Still, there are many seasoned collectors who prefer these early recordings over all others. The reason is not the quality of the sound but the quality of the performances. Some legendary musicians and conductors made recordings only in the mono era, and while I’d never say these musicians and conductors were superior to those who followed, I agree that there was something different—special—about the way they played and interpreted the same familiar music. You could say their playing was freer, and more romantic. Cellist Pablo Casals, violinist Ginette Neveu, and conductor Wilhelm Furtwängler, are such examples, whose abilities combined with their uniqueness is what attracts many to the mono-era recordings.
2. Early Stereo Recordings
I include in this category recordings mainly made in the late ‘50s and early ‘60s. Some classical collectors, of which I’m not one of them, argue that this was the best period for recording quality. They qualify the sound as “warmer”, and more natural, although many tend to use the word “natural” to describe a sound that is more bloomy than life and has a high-frequency roll-off.
It’s true that most recordings from this era sound naturally full-bodied. I believe that’s because they were made before engineers and producers started using too many microphones to record performances. This practice did more harm than good, especially to some of the ‘70s recordings, which sound either excessively brittle or muffled. The early stereo recordings don’t suffer from such problems.
When done right, the typical sound of the early stereo recordings is addictive. It has a warm and rich presence. An example of this is The Art of Song sung by operatic tenor Cesare Valletti. Just listen it on YouTube or any streaming service and you’ll see what I mean—yes, even streamed. Or try any of the orchestral recordings conducted by Ernest Ansermet or Fritz Reiner. For many audio enthusiasts, these recordings offer an exceptionally cohesive portrayal of a live orchestra—of all the different parts of an orchestra playing together as one—a difficult thing to achieve when recording a full orchestra. There is a unique sound signature in these early stereo recordings that escapes most later recordings. Ironically, even live performances don’t have it. It’s a product of the recording techniques of the era.
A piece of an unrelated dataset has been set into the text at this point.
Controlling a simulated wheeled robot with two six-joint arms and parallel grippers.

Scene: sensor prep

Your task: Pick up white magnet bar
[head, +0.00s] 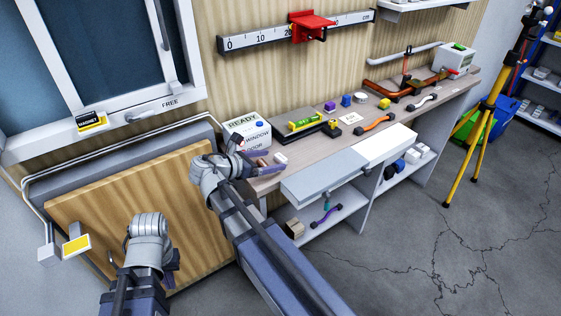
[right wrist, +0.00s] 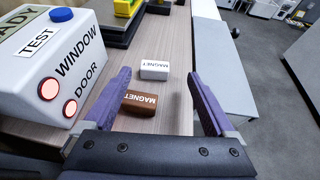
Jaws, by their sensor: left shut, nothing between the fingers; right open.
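The white magnet bar (right wrist: 154,70) lies on the bench top, labelled MAGNET, just beyond a brown magnet bar (right wrist: 139,102) in the right wrist view. In the head view the white magnet bar (head: 280,158) shows at the bench's near left end, right of my right gripper (head: 257,165). My right gripper (right wrist: 165,95) is open, its purple fingers on either side of the brown bar and short of the white one. It holds nothing. My left gripper (head: 172,262) is shut and empty, low in front of the wooden panel.
A white READY box (head: 247,130) with WINDOW and DOOR lights stands left of the bars. A pull-out board (head: 325,180) juts from the bench (head: 335,146) front. Tools and small blocks lie farther along. A yellow-black magnet (head: 92,122) sits on the window frame.
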That said, these recordings are not perfect. Many of them lack clarity and transparency, especially compared to digital recordings of more recent performances. The recording’s bloomy richness often interferes with the individual sounds of the instruments and the hall ambience. Moreover, the noise floor of those recordings is very high, emphasizing tape hiss. If you value in music reproduction the qualities of transparency and accuracy above all else, you won’t be entirely happy with these early stereo recordings. Their sound is more akin to fiction than to the documentary.
Many big and small record companies during this period produced wonderful recordings. But of these, four big labels stand out, having consistently produced great-sounding recordings which are, to this day, readily and inexpensively available in most countries. They are:
RCA Victor (dubbed as Living Stereo)
Decca (sold as London in the US)
EMI (also sold as Angel, Seraphim, or Warner Classics)
Of these, Decca calls for special mentioning because their sound is easily distinguishable from the rest, a result of a microphone placement technique called “The Decca Tree”. It’s basically a “tree” built with three mics and bars, suspended around 3 meters high over the conductor’s podium (if it’s an orchestral recording) or in the center sweet spot above the musicians’ heads. The Decca Tree is so effective that still today it’s being taught in many professional studio engineering classes.
There is a caveat with the Decca sound, however: it is so vivid and dynamic that it can sound aggressive on a system whose sound leans toward brightness. But on a good, well-balanced system, it’s a knock-out. In comparison, Philips’s and EMI’s early stereo recordings sound gentler and sweeter. The sound of RCA Victor’s Living Stereo has all the virtues of the other labels, but balances them out. For example, its sound is more vivid than that of Philips or EMI, but not as vivid as Decca’s.
The mono and early stereo periods combined constitute what many call the golden era of classical recording; the mono era for the musicians’ particular way of playing music and perhaps for its nostalgic value, and the early stereo era for its addictive sound signatures. But that doesn’t mean that classical recordings made in the following decades were any less interesting or somehow inferior.